What needs to be done: Write the listing below out again exactly, dropping the images.
╭─ Available records
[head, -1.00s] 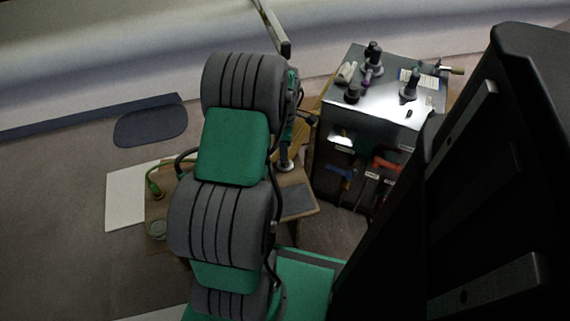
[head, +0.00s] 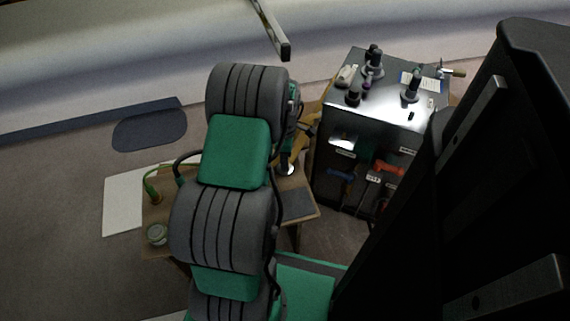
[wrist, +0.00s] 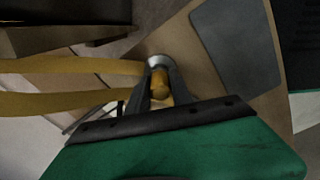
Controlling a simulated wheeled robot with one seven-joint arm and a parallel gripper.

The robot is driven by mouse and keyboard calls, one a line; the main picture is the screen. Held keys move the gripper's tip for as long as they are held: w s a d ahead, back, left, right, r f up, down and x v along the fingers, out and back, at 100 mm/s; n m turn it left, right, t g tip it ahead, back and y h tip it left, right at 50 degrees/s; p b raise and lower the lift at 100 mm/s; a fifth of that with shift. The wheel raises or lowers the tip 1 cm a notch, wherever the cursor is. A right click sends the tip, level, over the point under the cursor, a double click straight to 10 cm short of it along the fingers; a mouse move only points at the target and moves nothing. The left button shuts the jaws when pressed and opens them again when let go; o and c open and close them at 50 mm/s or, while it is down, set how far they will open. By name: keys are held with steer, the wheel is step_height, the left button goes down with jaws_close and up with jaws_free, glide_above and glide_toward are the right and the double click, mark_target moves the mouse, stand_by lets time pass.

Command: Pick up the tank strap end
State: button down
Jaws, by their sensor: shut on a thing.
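The tank strap is a yellow band. In the wrist view two lengths of it (wrist: 70,66) come in from the left towards my gripper (wrist: 160,92). A rounded yellow-orange piece, seemingly the strap end (wrist: 160,82), sits between the two dark fingers, which are shut on it. A pale round rim shows just beyond the fingertips. In the head view part of the yellow strap (head: 308,130) shows to the right of my arm, whose links hide most of my gripper and the strap end.
A wooden bench (head: 295,209) with a dark grey pad (head: 297,204) lies below my gripper. A green-hosed fitting (head: 153,190) and a round tin (head: 157,234) are at its left. A dark cabinet (head: 340,115) with tools on top stands close on the right.

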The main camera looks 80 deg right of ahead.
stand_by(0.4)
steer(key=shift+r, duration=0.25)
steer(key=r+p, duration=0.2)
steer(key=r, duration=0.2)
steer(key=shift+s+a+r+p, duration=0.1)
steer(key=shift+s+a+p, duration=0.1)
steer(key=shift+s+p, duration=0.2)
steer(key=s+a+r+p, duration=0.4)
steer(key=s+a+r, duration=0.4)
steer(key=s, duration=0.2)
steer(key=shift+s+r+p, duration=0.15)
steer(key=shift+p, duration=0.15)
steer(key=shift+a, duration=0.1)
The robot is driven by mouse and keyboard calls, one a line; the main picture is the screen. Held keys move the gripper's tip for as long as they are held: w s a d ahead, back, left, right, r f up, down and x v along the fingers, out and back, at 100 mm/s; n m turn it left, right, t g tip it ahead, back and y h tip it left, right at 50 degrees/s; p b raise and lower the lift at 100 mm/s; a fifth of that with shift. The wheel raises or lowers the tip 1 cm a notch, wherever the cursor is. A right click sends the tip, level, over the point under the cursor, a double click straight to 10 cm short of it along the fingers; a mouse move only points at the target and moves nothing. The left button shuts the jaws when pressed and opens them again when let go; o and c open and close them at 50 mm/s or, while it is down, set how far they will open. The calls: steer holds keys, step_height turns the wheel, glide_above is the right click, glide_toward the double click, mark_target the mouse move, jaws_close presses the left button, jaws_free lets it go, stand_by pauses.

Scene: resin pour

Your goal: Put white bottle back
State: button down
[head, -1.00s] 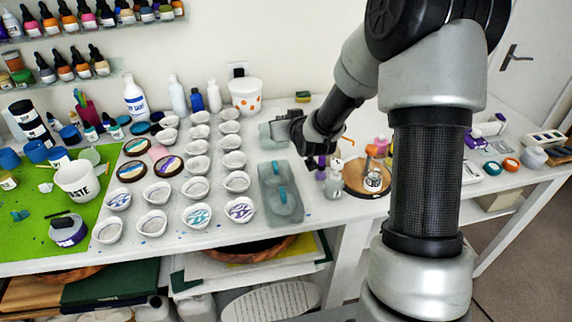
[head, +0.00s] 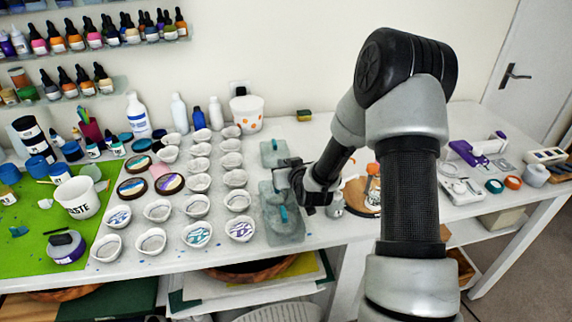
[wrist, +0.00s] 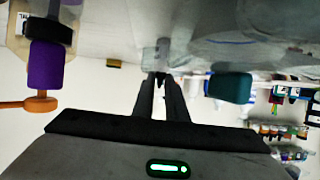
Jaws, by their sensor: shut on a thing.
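My gripper (head: 283,176) is low over the grey mats in the head view. In the wrist view its two dark fingers (wrist: 160,80) are close together, with a small pale, translucent thing (wrist: 157,52) at their tips. Most of that thing is hidden, so I cannot tell whether it is a white bottle. At the back of the table stand a large white bottle with a blue label (head: 137,112), a plain white bottle (head: 179,113) and another white bottle (head: 215,113). A blue bottle (head: 199,119) stands between the last two.
Rows of white cups (head: 157,210) fill the table left of my gripper. A spotted white bucket (head: 246,113) stands behind them. Grey mats with teal pieces (head: 283,235) lie under my gripper. A small bottle (head: 336,204) and a round wooden board (head: 352,194) are to its right.

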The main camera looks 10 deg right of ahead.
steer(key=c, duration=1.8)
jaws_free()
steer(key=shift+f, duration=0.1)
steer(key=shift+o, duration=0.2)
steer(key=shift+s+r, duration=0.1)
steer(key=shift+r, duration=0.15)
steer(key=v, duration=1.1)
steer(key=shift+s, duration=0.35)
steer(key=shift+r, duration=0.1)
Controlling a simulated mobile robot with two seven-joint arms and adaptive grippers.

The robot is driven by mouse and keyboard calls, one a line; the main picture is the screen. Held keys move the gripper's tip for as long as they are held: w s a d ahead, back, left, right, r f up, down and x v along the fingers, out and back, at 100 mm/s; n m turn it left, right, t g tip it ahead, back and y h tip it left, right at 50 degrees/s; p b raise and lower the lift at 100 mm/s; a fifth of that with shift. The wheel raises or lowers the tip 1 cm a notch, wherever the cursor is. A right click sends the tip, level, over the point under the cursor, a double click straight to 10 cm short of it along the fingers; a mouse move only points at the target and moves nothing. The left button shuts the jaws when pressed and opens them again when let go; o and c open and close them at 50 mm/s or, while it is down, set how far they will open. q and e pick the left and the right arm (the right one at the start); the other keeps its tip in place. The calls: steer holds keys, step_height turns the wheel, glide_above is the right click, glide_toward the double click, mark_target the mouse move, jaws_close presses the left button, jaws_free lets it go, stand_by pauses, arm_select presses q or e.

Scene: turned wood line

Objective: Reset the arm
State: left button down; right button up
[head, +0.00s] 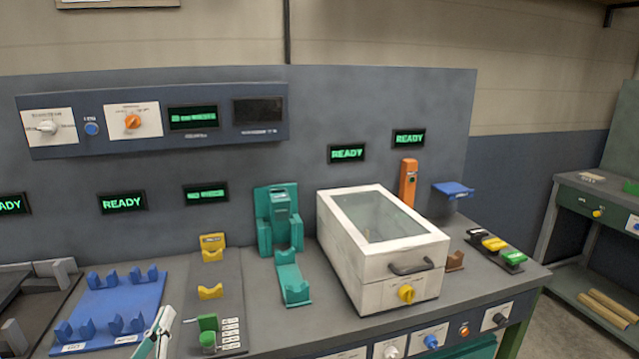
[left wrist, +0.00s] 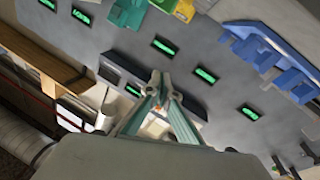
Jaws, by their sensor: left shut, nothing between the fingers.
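My left gripper (head: 157,330) shows at the bottom edge of the head view, in front of the bench between the blue rack and the grey fixture. In the left wrist view my left gripper (left wrist: 160,88) has its two teal fingers brought together at the tips, shut with nothing between them. The wrist view is tilted, with the panel and its green displays behind the fingers. The rest of my left arm is out of the head view. My right gripper is in neither view.
A blue rack (head: 112,301), a grey fixture with yellow cradles (head: 210,291), a teal stand (head: 280,218) and a white lidded box (head: 350,262) stand along the bench. An orange post (head: 408,183) is behind the box. Bare bench top lies in front of the teal stand.

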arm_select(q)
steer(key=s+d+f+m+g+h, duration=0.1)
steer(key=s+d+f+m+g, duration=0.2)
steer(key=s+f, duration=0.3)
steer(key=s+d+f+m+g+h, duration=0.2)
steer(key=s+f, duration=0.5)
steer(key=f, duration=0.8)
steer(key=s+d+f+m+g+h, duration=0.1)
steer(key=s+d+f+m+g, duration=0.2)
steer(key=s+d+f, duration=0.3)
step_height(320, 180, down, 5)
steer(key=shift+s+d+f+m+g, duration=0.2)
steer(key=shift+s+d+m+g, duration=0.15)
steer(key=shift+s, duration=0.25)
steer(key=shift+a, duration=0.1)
╰─
Answer to the task:
[head, -1.00s] 
[head, +0.00s] 
[wrist, +0.00s] 
Controlling a simulated wheeled robot with one seven-joint arm and a parallel gripper.

The robot is driven by mouse and keyboard calls, one a line; the main picture is the screen. Held keys move the gripper's tip for as long as they are held: w s a d ahead, back, left, right, r f up, down and x v along the fingers, out and back, at 100 mm/s; n m turn it left, right, t g tip it ahead, back and y h tip it left, right at 50 degrees/s; p b raise and lower the lift at 100 mm/s; a fifth of that with shift. The wheel raises or lowers the tip 1 cm a notch, wherever the cursor is. A right click sends the tip, level, over the point under the cursor, a double click straight to 10 cm short of it along the fingers; a mouse move only points at the target and moves nothing. The left button shuts the jaws when pressed and opens them again when let go; o and c open and close them at 50 mm/s or, while it is down, set how far they will open. By name: keys are held with steer, the wheel is step_height, the left button goes down with jaws_close and up with jaws_free, glide_above and glide_toward are the right and the double click, mark_target moves the mouse, stand_by lets time pass.

Command: Pick up the tank strap end
State: button down
Jaws, by their sensor: shut on a thing.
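The tank strap is a yellow band. In the wrist view two lengths of it (wrist: 70,66) come in from the left towards my gripper (wrist: 160,92). A rounded yellow-orange piece, seemingly the strap end (wrist: 160,82), sits between the two dark fingers, which are shut on it. A pale round rim shows just beyond the fingertips. In the head view part of the yellow strap (head: 308,130) shows to the right of my arm, whose links hide most of my gripper and the strap end.
A wooden bench (head: 295,209) with a dark grey pad (head: 297,204) lies below my gripper. A green-hosed fitting (head: 153,190) and a round tin (head: 157,234) are at its left. A dark cabinet (head: 340,115) with tools on top stands close on the right.

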The main camera looks 80 deg right of ahead.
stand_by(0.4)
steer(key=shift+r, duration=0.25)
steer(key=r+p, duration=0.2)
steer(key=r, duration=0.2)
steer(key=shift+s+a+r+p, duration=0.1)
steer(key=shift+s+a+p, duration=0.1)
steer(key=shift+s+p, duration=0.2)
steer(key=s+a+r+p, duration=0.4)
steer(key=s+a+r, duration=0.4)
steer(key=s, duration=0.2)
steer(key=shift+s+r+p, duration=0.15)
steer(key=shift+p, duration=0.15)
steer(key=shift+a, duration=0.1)
The robot is driven by mouse and keyboard calls, one a line; the main picture is the screen. Held keys move the gripper's tip for as long as they are held: w s a d ahead, back, left, right, r f up, down and x v along the fingers, out and back, at 100 mm/s; n m turn it left, right, t g tip it ahead, back and y h tip it left, right at 50 degrees/s; p b raise and lower the lift at 100 mm/s; a fifth of that with shift. The wheel raises or lowers the tip 1 cm a notch, wherever the cursor is. A right click sends the tip, level, over the point under the cursor, a double click straight to 10 cm short of it along the fingers; a mouse move only points at the target and moves nothing. The left button shuts the jaws when pressed and opens them again when let go; o and c open and close them at 50 mm/s or, while it is down, set how far they will open. The calls: steer holds keys, step_height turns the wheel, glide_above is the right click, glide_toward the double click, mark_target the mouse move, jaws_close presses the left button, jaws_free lets it go, stand_by pauses.

Scene: resin pour

Your goal: Put white bottle back
State: button down
[head, -1.00s] 
[head, +0.00s] 
[wrist, +0.00s] 
Jaws, by their sensor: shut on a thing.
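My gripper (head: 283,176) is low over the grey mats in the head view. In the wrist view its two dark fingers (wrist: 160,80) are close together, with a small pale, translucent thing (wrist: 157,52) at their tips. Most of that thing is hidden, so I cannot tell whether it is a white bottle. At the back of the table stand a large white bottle with a blue label (head: 137,112), a plain white bottle (head: 179,113) and another white bottle (head: 215,113). A blue bottle (head: 199,119) stands between the last two.
Rows of white cups (head: 157,210) fill the table left of my gripper. A spotted white bucket (head: 246,113) stands behind them. Grey mats with teal pieces (head: 283,235) lie under my gripper. A small bottle (head: 336,204) and a round wooden board (head: 352,194) are to its right.

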The main camera looks 10 deg right of ahead.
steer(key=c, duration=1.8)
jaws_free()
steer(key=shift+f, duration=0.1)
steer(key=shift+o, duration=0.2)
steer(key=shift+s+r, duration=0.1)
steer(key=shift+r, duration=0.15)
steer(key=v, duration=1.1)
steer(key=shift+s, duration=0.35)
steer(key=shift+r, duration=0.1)
Controlling a simulated mobile robot with two seven-joint arms and adaptive grippers.

The robot is driven by mouse and keyboard calls, one a line; the main picture is the screen. Held keys move the gripper's tip for as long as they are held: w s a d ahead, back, left, right, r f up, down and x v along the fingers, out and back, at 100 mm/s; n m turn it left, right, t g tip it ahead, back and y h tip it left, right at 50 degrees/s; p b raise and lower the lift at 100 mm/s; a fifth of that with shift. The wheel raises or lowers the tip 1 cm a notch, wherever the cursor is. A right click sends the tip, level, over the point under the cursor, a double click straight to 10 cm short of it along the fingers; a mouse move only points at the target and moves nothing. The left button shuts the jaws when pressed and opens them again when let go; o and c open and close them at 50 mm/s or, while it is down, set how far they will open. q and e pick the left and the right arm (the right one at the start); the other keeps its tip in place. The calls: steer holds keys, step_height turns the wheel, glide_above is the right click, glide_toward the double click, mark_target the mouse move, jaws_close presses the left button, jaws_free lets it go, stand_by pauses, arm_select presses q or e.

Scene: turned wood line

Objective: Reset the arm
State: left button down; right button up
[head, +0.00s] 
[left wrist, +0.00s] 
Jaws, by their sensor: left shut, nothing between the fingers.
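My left gripper (head: 157,330) shows at the bottom edge of the head view, in front of the bench between the blue rack and the grey fixture. In the left wrist view my left gripper (left wrist: 160,88) has its two teal fingers brought together at the tips, shut with nothing between them. The wrist view is tilted, with the panel and its green displays behind the fingers. The rest of my left arm is out of the head view. My right gripper is in neither view.
A blue rack (head: 112,301), a grey fixture with yellow cradles (head: 210,291), a teal stand (head: 280,218) and a white lidded box (head: 350,262) stand along the bench. An orange post (head: 408,183) is behind the box. Bare bench top lies in front of the teal stand.

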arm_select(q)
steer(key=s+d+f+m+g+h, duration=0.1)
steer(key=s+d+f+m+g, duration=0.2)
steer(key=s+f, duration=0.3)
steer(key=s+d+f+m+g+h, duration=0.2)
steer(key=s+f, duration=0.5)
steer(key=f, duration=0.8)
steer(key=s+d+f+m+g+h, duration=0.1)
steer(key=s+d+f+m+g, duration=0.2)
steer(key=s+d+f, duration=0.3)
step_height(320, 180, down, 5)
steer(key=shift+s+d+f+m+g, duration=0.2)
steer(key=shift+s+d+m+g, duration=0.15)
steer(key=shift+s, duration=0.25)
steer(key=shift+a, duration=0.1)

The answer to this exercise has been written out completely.